Ketiga, pengurangan atau bahkan penghapusan pajak buku. Sejak berlakunya UU No. 7 tahun 1983 tentang Pajak Penghasilan, yang kemudian diganti lagi dengan UU No. 7 tahun1991, UU No. 10 tahun 1994, dan terakhir UU No. 17 tahun 2000, untuk buku praktis dikenakan tiga kali Pajak Pertambahan Nilai (PPN). Pertama atas bahan baku kertas dan bahan baku lainnya, kedua atas biaya cetak, dan ketiga atas penjualan buku itu sendiri. Pajak penjualan buku inilah yang sangat membebani konsumen. Beban PPN pulalah yang menjadi salah satu pemicu mahalnya harga buku di pasaran. Apabila pajak buku dikurangi atau bahkan kalau bisa ditiadakan atau pajak ditanggung oleh pemerintah, maka secara otomatis buku-buku di pasaran akan murah. Konsekuensi logisnya adalah bahwa konsumen tidak akan melirik buku-buku bajakan.

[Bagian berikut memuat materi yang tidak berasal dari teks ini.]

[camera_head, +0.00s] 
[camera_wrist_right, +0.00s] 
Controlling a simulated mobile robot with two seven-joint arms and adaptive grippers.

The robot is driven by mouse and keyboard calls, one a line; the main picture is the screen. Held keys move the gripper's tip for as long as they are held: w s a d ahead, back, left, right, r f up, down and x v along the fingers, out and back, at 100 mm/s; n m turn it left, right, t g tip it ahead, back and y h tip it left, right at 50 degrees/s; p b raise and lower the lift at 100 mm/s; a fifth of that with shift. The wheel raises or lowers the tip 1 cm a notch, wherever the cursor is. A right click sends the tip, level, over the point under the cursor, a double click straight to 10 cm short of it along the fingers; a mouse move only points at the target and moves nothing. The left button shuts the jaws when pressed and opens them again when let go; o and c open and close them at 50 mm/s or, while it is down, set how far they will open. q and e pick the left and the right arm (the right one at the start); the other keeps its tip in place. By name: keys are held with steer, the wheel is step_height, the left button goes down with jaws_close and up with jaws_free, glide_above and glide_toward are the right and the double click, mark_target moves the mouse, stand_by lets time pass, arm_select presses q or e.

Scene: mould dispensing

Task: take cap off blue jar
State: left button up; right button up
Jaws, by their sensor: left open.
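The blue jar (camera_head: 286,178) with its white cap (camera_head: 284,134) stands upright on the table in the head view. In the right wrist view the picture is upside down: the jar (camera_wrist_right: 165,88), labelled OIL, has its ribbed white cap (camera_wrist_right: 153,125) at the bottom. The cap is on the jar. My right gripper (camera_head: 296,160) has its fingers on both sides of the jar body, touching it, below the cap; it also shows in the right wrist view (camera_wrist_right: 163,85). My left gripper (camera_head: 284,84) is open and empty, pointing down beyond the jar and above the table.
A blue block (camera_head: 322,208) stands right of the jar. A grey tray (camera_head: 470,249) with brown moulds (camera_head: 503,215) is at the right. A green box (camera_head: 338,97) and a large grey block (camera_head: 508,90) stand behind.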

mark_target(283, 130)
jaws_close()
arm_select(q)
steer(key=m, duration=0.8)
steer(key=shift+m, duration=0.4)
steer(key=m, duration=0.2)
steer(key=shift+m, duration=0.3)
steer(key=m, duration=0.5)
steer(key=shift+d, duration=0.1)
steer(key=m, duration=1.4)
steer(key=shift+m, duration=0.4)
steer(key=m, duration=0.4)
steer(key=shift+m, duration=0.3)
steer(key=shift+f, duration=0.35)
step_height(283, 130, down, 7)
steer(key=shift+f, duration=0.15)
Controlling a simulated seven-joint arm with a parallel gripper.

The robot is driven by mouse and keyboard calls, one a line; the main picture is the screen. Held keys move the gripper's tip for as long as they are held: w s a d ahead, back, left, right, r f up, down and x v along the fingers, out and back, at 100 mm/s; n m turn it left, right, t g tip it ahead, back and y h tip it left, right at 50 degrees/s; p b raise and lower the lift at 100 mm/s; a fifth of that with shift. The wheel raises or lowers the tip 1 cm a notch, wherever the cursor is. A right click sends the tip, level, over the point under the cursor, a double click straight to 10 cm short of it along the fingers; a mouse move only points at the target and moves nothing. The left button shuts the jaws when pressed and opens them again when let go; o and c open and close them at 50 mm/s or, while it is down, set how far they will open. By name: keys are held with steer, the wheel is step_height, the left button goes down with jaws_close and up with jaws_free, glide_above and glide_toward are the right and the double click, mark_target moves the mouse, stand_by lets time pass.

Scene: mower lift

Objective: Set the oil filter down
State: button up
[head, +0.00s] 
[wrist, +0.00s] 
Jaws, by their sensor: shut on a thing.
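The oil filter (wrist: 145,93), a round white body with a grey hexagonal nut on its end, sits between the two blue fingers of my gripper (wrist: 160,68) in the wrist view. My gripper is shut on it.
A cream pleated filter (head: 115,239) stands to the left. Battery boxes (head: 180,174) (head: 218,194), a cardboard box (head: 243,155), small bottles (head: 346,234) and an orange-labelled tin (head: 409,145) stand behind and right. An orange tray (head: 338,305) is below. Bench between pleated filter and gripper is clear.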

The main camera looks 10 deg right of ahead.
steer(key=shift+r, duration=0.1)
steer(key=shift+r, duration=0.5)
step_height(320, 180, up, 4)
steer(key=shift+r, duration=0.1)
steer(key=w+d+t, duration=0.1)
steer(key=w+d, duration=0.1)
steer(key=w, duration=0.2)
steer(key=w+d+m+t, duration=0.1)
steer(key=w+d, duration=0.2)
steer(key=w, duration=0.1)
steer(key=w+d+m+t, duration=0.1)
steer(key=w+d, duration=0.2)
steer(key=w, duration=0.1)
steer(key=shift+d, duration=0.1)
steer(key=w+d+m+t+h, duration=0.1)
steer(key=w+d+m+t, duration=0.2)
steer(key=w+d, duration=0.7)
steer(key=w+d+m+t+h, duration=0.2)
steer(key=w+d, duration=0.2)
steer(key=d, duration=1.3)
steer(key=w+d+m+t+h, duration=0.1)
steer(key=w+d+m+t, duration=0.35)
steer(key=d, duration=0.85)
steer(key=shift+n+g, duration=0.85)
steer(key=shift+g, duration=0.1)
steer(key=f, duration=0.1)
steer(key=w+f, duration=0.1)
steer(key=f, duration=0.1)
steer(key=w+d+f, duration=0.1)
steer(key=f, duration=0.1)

Keempat, penyebaran pemasaran buku yang merata di seluruh Indonesia dengan harga yang terjangkau. Selama ini penyebaran buku sebagian besar diserap pasar-pasar buku di Jawa. Sementara pasar-pasar buku di luar Jawa hampir tidak mendapat kesempatan yang sama dalam hal pendistribusian buku. Hal ini semata-mata disebabkan oleh fakta bahwa sebagian besar penerbit di Indonesia berpusat di Jawa. Untuk mengatasi masalah ini, penerbit lokal atau daerah terutama yang berada di luar Jawa perlu bersinergi dengan penerbit-penerbit nasional yang umumnya berpusat di Jawa. Hal ini bukan saja sangat efektif dan efisien dalam pendistribusian buku di pasaran, tetapi juga bisa menekan harga buku yang lebih terjangkau.

Pembajakan buku tampaknya masih akan terus berlangsung pada masa mendatang kalau tidak ditangani dengan serius. Karena itu, untuk memotong jalur pembajakan buku, sudah saatnya Ikapi, aparat penegak hukum, dan pihak-pihak terkait lainnya untuk mengambil langkah-langkah tegas dan serius.

Silvester Goridus Sukur, penulis buku, bekerja di ELTI-Gramedia Yogyakarta.